** Begin **
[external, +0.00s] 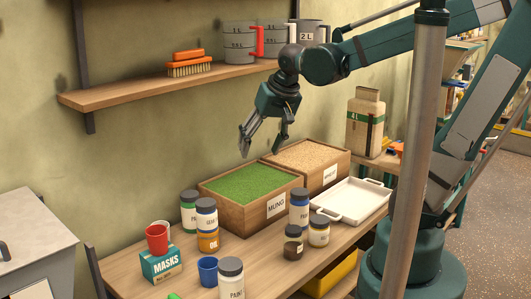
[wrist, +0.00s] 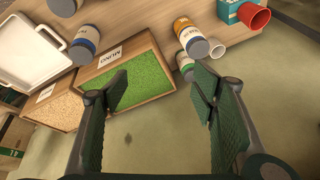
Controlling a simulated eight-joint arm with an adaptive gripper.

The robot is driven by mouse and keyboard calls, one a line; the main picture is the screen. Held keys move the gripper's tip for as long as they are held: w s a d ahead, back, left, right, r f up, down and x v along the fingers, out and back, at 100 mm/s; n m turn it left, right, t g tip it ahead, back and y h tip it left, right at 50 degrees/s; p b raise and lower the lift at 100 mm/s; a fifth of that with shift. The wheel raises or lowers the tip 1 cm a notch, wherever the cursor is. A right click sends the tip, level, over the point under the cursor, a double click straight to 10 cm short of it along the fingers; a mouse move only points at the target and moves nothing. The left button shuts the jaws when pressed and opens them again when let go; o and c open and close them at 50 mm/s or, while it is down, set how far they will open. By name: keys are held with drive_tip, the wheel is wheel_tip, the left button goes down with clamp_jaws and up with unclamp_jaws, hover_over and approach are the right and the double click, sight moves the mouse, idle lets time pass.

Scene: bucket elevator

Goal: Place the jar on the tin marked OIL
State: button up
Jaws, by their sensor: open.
** End **
*EXERCISE:*
Reproduce the material above exactly, first line through the line that contains "Controlling a simulated", minus the pictures.

*CORRECT ANSWER:*
[external, +0.00s] 
[wrist, +0.00s] 
Controlling a simulated eight-joint arm with an adaptive gripper.

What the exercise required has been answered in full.